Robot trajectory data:
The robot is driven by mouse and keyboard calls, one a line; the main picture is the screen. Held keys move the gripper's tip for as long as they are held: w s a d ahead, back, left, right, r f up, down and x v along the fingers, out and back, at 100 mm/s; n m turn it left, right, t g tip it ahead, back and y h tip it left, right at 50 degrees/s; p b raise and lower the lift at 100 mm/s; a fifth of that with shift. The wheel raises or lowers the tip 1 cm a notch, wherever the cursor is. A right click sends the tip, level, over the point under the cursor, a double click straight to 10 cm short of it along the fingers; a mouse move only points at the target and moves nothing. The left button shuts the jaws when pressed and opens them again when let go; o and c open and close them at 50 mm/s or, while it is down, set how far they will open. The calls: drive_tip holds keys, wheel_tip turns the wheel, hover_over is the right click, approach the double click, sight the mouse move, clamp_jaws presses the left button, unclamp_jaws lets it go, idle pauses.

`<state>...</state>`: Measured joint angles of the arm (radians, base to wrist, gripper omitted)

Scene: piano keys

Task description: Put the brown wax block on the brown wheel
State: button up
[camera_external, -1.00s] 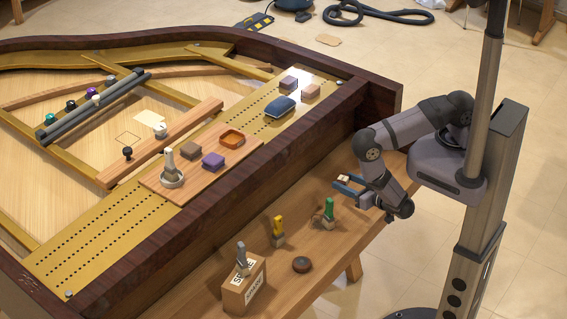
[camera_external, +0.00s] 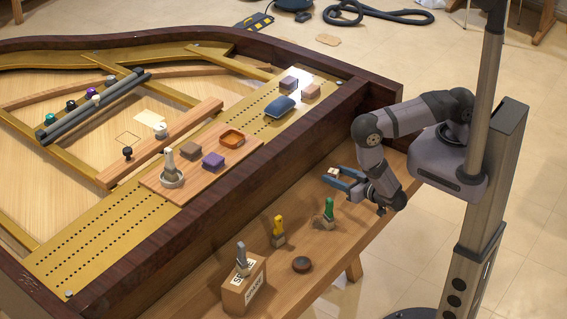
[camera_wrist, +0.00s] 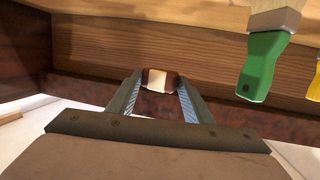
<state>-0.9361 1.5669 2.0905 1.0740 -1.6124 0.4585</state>
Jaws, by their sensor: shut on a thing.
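My gripper (camera_external: 336,177) is shut on a small brown block with a cream band, which I take as the brown wax block (camera_external: 334,171). The block also shows between the fingertips in the wrist view (camera_wrist: 158,79). It is held above the back part of the wooden bench, apart from the bench. The brown wheel (camera_external: 302,265) is a dark, round disc lying flat on the bench, nearer the front and below-left of my gripper. The wheel is not visible in the wrist view.
A green-handled tool (camera_external: 328,209) and a yellow-handled tool (camera_external: 278,229) stand on the bench near the wheel. A cardboard box (camera_external: 244,291) with a grey-handled tool is to the left. The dark piano case wall (camera_external: 215,207) runs behind the bench.

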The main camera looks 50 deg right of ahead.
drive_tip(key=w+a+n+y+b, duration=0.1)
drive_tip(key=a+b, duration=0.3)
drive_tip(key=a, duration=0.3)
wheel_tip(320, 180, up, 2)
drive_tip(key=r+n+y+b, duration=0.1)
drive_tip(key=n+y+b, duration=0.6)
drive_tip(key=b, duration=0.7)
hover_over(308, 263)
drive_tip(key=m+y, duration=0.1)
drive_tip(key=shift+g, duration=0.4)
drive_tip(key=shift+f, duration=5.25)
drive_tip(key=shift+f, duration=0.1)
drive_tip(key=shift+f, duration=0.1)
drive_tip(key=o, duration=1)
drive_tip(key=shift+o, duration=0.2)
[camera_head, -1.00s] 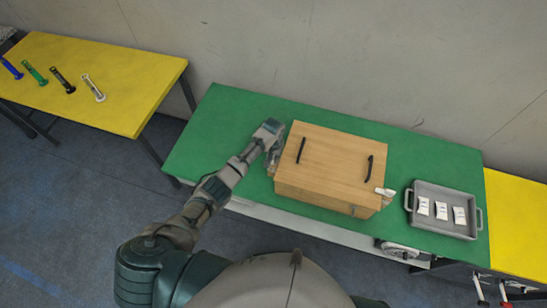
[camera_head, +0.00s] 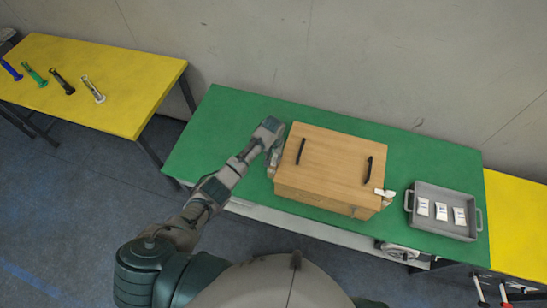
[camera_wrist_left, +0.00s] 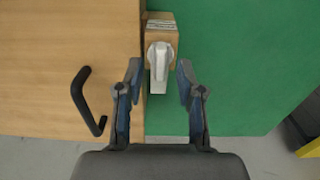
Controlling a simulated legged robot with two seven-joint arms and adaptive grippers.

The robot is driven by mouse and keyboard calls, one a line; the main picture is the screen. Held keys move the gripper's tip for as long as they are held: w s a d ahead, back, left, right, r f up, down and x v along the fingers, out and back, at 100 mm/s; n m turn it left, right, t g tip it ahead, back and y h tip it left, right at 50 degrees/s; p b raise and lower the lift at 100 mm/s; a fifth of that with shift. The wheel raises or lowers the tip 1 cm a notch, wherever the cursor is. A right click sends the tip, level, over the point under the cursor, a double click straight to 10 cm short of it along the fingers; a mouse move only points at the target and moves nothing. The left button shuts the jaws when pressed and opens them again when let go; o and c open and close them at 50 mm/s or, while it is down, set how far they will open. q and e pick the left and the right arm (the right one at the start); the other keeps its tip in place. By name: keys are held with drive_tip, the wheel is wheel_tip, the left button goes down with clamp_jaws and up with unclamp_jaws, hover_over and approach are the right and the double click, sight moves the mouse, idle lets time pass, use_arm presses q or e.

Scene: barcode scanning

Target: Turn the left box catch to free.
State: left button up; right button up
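The wooden box (camera_head: 330,165) stands on the green table with its lid shut. Its left catch (camera_wrist_left: 161,58) is a light grey knob with a lever, mounted on a wooden block on the box's side. In the left wrist view the lever points down the picture, toward my gripper. My left gripper (camera_wrist_left: 157,82) is open, with one finger on each side of the lever's end. I see no clear contact. In the head view my left gripper (camera_head: 274,152) is at the box's left side and hides that catch. The right catch (camera_head: 385,192) is whitish. My right gripper is out of view.
Two black handles (camera_head: 369,170) stick up from the lid. A grey tray (camera_head: 447,192) with white packets is right of the box. A yellow table (camera_head: 110,85) with several handheld tools is at the left. The green table (camera_head: 215,125) is clear left of my gripper.

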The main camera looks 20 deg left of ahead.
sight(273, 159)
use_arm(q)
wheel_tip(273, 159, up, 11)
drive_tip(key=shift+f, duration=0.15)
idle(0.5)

Request
Among the records above, locate the line containing "[camera_head, -1.00s]" and the line containing "Target: Turn the left box catch to free.", then transcribe exactly the lines starting at the first and ending at the second, with no pictures.

In response
[camera_head, -1.00s] 
[camera_head, +0.00s] 
[camera_wrist_left, +0.00s] 
Controlling a simulated legged robot with two seven-joint arms and adaptive grippers.

The robot is driven by mouse and keyboard calls, one a line; the main picture is the screen. Held keys move the gripper's tip for as long as they are held: w s a d ahead, back, left, right, r f up, down and x v along the fingers, out and back, at 100 mm/s; n m turn it left, right, t g tip it ahead, back and y h tip it left, right at 50 degrees/s; p b raise and lower the lift at 100 mm/s; a fifth of that with shift. The wheel raises or lowers the tip 1 cm a notch, wherever the cursor is. A right click sends the tip, level, over the point under the cursor, a double click straight to 10 cm short of it along the fingers; a mouse move only points at the target and moves nothing. The left button shuts the jaws when pressed and opens them again when let go; o and c open and close them at 50 mm/s or, while it is down, set how far they will open. q and e pick the left and the right arm (the right one at the start); the other keeps its tip in place. By name: keys are held with drive_tip, the wheel is wheel_tip, the left button goes down with clamp_jaws and up with unclamp_jaws, hover_over and approach are the right and the double click, sight moves the mouse, idle lets time pass, use_arm presses q or e.

Scene: barcode scanning

Target: Turn the left box catch to free.

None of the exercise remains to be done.